Take Five With Rep. David Cicilline
It’s Tuesday, which means it’s time for HOH to catch up with a Member of Congress through five fun questions. This week, Rep. David Cicilline (D-R.I.) discusses his time in the doghouse and gives travel tips.
Q: You served as the mayor of Providence for eight years. What was the biggest transition from that job to Congress?
A: In the mayor’s office, you see immediately the impact that your work is having on families that live in your city. If someone says they want an after-school program, you can create one. If someone doesn’t feel safe, you can put a police beat in their neighborhood. In Congress, you’re drafting policy that ultimately does affect communities, but at a much more macro level.

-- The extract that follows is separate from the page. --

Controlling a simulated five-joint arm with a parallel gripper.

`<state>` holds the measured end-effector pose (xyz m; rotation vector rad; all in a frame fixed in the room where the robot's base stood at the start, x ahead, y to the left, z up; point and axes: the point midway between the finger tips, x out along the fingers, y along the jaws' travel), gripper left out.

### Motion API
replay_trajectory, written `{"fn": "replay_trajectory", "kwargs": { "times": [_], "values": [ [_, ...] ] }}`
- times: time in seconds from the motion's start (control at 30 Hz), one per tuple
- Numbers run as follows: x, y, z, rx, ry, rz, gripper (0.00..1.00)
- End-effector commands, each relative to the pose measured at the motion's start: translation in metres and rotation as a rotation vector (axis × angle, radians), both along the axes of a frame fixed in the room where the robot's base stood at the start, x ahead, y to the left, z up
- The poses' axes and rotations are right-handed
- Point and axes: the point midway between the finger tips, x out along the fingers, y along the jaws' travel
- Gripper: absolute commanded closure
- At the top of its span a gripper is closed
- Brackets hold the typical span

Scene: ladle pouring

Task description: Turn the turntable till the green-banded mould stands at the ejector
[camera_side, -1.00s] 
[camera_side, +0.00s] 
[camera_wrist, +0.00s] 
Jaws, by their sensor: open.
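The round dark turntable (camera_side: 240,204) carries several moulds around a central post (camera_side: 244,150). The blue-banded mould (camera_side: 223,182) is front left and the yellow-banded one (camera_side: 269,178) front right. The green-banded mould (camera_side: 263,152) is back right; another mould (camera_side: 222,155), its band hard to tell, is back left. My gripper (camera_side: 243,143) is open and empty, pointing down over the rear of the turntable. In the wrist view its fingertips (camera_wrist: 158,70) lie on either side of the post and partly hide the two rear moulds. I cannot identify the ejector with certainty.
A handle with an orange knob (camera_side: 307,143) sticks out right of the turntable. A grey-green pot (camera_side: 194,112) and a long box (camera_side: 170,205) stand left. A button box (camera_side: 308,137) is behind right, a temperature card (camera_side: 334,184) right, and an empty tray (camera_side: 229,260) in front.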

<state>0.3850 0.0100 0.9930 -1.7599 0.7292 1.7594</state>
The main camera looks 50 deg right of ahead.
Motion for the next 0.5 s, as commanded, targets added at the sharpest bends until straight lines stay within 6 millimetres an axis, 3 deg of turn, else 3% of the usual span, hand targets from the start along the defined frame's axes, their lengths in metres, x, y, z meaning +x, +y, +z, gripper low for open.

Q: What’s the most unusual item in your office right now?
A: A book that some children gave me called “House Mouse, Senate Mouse,” which is a children’s book they gave me after I got elected.
Q: What was your first job?
A: Working cleaning kennels every day at a dog pound. Followed by my second job working as a busboy and a dishwasher.
Q: What’s one place, in the country or the world you’d like to visit but haven’t been yet?
A: I haven’t been to Alaska. And the reason I’d like to visit is it’s the one place my grandmother said she regretted she never went to in her lifetime, and I promised her I would visit it before I died.
Q: What’s one spot in Rhode Island an out-of-towner can’t miss?
A: Newport is a really beautiful city in my district. Also, “WaterFire” in Providence, which was named one of 10 must-see things by National Geographic. It’s an art installation of 100 fires on the river.